[Rows from a dataset]

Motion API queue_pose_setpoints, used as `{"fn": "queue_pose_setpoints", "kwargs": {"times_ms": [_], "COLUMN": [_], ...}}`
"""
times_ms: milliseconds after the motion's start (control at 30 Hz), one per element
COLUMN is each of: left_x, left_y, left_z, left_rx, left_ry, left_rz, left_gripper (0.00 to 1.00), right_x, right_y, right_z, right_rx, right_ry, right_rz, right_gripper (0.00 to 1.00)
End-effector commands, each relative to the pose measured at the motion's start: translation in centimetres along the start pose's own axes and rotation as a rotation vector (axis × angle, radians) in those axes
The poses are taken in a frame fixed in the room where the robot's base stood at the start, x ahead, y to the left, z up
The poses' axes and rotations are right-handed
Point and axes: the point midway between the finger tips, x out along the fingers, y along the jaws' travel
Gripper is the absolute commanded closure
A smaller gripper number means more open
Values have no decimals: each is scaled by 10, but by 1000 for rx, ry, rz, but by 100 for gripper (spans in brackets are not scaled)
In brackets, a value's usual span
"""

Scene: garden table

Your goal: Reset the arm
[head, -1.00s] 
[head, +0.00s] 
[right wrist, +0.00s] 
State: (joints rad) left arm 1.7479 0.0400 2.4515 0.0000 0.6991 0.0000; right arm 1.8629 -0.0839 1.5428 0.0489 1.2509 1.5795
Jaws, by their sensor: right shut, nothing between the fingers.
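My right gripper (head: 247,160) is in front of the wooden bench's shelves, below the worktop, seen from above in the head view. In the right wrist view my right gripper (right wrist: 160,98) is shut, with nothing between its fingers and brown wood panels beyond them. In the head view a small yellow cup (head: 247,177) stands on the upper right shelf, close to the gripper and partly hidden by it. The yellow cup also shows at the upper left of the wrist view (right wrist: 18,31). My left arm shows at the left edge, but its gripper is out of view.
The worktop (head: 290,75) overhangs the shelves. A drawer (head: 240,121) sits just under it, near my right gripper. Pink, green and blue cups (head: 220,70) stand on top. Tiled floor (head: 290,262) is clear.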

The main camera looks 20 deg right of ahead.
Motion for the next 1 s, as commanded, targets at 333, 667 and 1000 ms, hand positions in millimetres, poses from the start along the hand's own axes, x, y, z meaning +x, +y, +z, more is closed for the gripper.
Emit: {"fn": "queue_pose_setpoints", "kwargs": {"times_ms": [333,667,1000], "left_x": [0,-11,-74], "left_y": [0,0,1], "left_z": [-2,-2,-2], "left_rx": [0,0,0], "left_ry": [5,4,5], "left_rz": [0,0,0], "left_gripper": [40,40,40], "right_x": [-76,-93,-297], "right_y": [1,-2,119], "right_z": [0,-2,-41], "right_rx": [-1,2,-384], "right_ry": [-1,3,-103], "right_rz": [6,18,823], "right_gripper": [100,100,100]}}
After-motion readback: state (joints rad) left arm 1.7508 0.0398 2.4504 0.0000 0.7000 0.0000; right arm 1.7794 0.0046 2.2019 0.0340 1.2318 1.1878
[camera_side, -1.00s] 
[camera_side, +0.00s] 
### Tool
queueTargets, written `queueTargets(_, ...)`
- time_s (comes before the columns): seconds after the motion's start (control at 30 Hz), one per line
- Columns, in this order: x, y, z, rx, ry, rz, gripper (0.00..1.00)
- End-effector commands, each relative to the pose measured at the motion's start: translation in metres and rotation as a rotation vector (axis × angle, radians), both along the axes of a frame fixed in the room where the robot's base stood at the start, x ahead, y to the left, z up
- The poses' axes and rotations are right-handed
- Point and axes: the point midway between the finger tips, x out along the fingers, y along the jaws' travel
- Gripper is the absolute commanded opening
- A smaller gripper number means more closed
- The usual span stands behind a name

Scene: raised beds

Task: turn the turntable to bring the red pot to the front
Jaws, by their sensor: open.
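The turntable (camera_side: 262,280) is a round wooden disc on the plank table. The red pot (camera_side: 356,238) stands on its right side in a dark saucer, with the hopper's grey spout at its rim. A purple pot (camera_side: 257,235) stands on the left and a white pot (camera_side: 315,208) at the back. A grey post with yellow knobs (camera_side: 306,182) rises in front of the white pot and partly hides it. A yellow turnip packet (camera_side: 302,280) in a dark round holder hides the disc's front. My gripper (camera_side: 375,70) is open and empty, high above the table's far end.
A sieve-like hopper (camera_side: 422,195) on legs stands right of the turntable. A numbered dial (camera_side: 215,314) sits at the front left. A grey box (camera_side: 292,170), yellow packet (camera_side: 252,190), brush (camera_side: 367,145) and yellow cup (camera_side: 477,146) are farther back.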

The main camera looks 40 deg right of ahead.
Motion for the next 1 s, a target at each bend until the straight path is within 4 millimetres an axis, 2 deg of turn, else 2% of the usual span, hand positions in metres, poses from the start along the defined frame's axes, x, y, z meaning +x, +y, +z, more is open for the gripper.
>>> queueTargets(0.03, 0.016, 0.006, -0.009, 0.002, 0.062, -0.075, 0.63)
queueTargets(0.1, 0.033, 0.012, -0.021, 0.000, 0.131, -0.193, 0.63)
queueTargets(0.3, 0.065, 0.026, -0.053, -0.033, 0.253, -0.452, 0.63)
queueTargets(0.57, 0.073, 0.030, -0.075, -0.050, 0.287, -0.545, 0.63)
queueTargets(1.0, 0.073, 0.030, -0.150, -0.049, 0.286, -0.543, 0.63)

▶ _WHAT YOU WILL DO_
Output exactly the lines running from the line containing "times_ms: milliseconds after" through the line containing "COLUMN is each", and only those lines.

▶ _RESPONSE_
times_ms: milliseconds after the motion's start (control at 30 Hz), one per element
COLUMN is each of: left_x, left_y, left_z, left_rx, left_ry, left_rz, left_gripper (0.00 to 1.00), right_x, right_y, right_z, right_rx, right_ry, right_rz, right_gripper (0.00 to 1.00)

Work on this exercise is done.